Ce jour-là, moi aussi j’ai cru que j’allais crever de chaleur en revenant d’un WE pourtant merveilleux passé entre amis dans un petit hameau du nom de Agar, dans l’Aveyron (Visible sur Google Earth, près de Nauviale). La voiture qui nous ramenait à Toulouse était surchauffée et tout le monde cuisait à petit feu dans son jus, chauffeur compris. Il régnait dans ce véhicule un silence imposé par le poids de la canicule (+40°) et le bruit qui s’engouffrait par des vitres largement ouvertes, et bien incapables de laisser entrer un peu de fraîcheur puisqu’il n’y en avait pas le moindre souffle !!! 
La nuit qui a suivi cette journée ne s’est pas révélée plus clémente, et j’ai donc écrit, parce qu’il fallait que ça sorte, le petit poème que je mets dans la bouche de Granny Cherry.
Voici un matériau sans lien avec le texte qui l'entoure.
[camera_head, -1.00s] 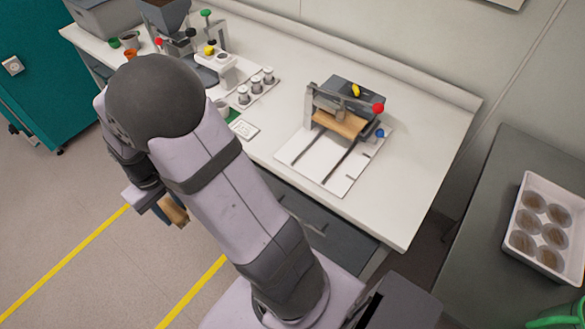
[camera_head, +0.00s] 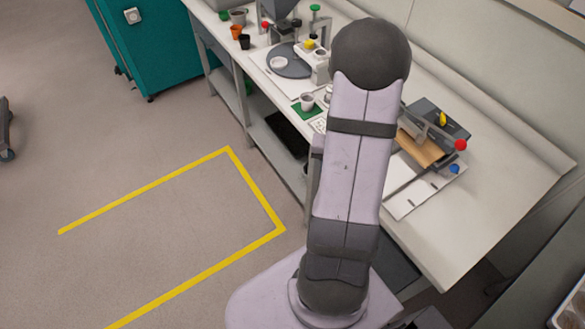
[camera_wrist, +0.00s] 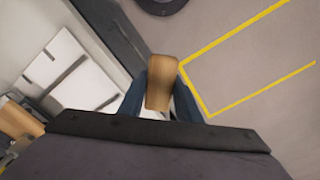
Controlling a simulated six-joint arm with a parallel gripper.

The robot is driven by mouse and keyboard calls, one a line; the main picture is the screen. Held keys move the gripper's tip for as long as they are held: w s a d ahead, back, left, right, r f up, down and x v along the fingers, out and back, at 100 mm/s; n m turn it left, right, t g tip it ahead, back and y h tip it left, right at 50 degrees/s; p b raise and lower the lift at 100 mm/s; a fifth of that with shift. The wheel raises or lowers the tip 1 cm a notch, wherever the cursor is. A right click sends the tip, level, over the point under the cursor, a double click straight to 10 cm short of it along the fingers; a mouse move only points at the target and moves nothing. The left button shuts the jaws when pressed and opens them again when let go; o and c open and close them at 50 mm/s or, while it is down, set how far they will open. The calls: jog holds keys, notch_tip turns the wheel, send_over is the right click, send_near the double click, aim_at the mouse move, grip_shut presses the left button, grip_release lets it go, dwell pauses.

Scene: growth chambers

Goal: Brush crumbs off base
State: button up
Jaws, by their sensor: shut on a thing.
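My gripper (camera_wrist: 160,98) is shut on a wooden handle (camera_wrist: 161,80), probably the brush's, held between its two blue fingers in the wrist view. Bristles cannot be made out. In the head view my arm hides the gripper. The white base (camera_head: 405,202) with dark slots lies on the bench, partly behind my arm. It also shows at the left of the wrist view (camera_wrist: 85,88), to the left of the gripper. A wooden block (camera_head: 418,148) and a dark block with a yellow knob (camera_head: 443,118) sit at its back. I cannot make out crumbs.
A red knob (camera_head: 461,145) and a blue knob (camera_head: 459,171) stick out at the fixture's right. A white cup (camera_head: 307,102) stands on a green mat left of my arm. Bench right of the base is clear. Yellow lines (camera_head: 230,150) mark open floor.

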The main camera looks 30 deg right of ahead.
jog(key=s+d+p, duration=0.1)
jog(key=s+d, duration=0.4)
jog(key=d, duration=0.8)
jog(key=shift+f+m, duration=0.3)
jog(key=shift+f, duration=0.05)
Je l’ai légèrement retouché pour qu’il colle à l’histoire qui l’englobe. Quelques jours plus tard, on a commencé à parler de la surmortalité des personnes âgées et ce phénomène a été un choc pour moi. Je ressassais constamment le début du poème que j’avais écrit le 3 août au soir : « Au soir peu souple de cette journée de plomb, écrasé et moite, mon cerveau s’ébroue. (…) Le sang quitte les joues de la Terre, jaune et vêtue de paille, elle espère le flux. Plus de fleurs, plus de couronnes, reste l’Amour. (…)  » en barjotant l’idée que, sans le savoir, je parlais déjà de ce qui arrivait sous nos yeux.

Rappel : + 15000 morts (surmortalité) entre le 4 et le 20 août 2003.

Photos : Renée Perle, modèle (1930/1933) de Jacques-Henri Lartigue.

Avec la climatisation d’aujourd’hui, je n’aurais jamais écrit le petit poème que je fais dire à Granny Cherry 🙂 !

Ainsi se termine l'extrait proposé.